Task brief: Go through the data and copy every line exactly, but not the images.
-- begin Material --
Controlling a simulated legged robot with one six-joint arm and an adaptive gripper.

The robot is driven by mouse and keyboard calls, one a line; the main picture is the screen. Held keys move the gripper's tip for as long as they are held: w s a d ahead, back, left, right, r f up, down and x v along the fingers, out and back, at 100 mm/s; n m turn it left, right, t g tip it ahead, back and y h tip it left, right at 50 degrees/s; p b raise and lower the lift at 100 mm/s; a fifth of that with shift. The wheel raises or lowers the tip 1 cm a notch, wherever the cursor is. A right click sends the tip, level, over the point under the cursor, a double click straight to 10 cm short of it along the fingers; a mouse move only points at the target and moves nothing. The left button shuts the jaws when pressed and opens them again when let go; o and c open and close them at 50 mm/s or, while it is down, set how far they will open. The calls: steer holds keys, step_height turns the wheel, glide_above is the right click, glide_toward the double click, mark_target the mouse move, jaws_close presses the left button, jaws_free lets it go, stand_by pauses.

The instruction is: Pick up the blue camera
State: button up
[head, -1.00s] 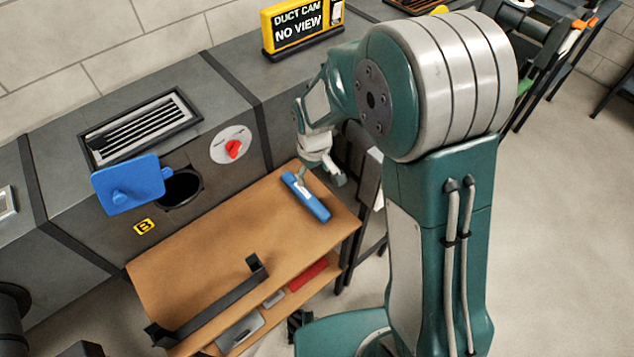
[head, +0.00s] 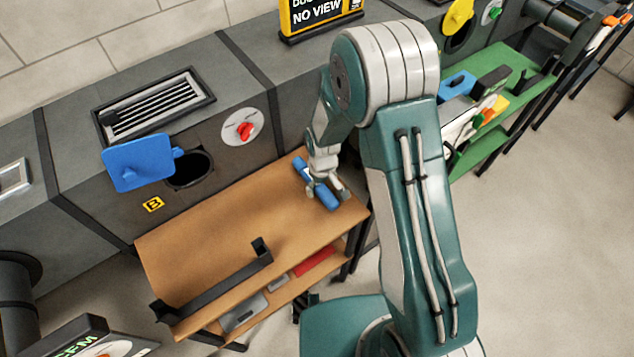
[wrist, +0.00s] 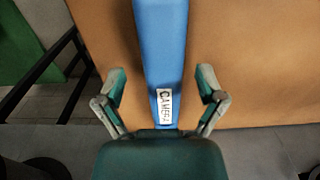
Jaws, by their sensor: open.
-- end Material --
Final answer:
Controlling a simulated legged robot with one six-joint arm and an adaptive gripper.

The robot is driven by mouse and keyboard calls, one a line; the main picture is the screen. Held keys move the gripper's tip for as long as they are held: w s a d ahead, back, left, right, r f up, down and x v along the fingers, out and back, at 100 mm/s; n m turn it left, right, t g tip it ahead, back and y h tip it left, right at 50 degrees/s; p b raise and lower the lift at 100 mm/s; a fifth of that with shift. The wheel raises or lowers the tip 1 cm a notch, wherever the cursor is. A right click sends the tip, level, over the point under the cursor, a double click straight to 10 cm short of it along the fingers; a mouse move only points at the target and moves nothing. The left button shuts the jaws when pressed and opens them again when let go; o and c open and close them at 50 mm/s or, while it is down, set how far they will open. The calls: steer holds keys, step_height turns the wheel, glide_above is the right click, glide_toward the double click, mark_target the mouse move, jaws_close presses the left button, jaws_free lets it go, stand_by pauses.

The instruction is: Pick up the blue camera
State: button up
[head, -1.00s] 
[head, +0.00s] 
[wrist, +0.00s] 
Jaws, by their sensor: open.

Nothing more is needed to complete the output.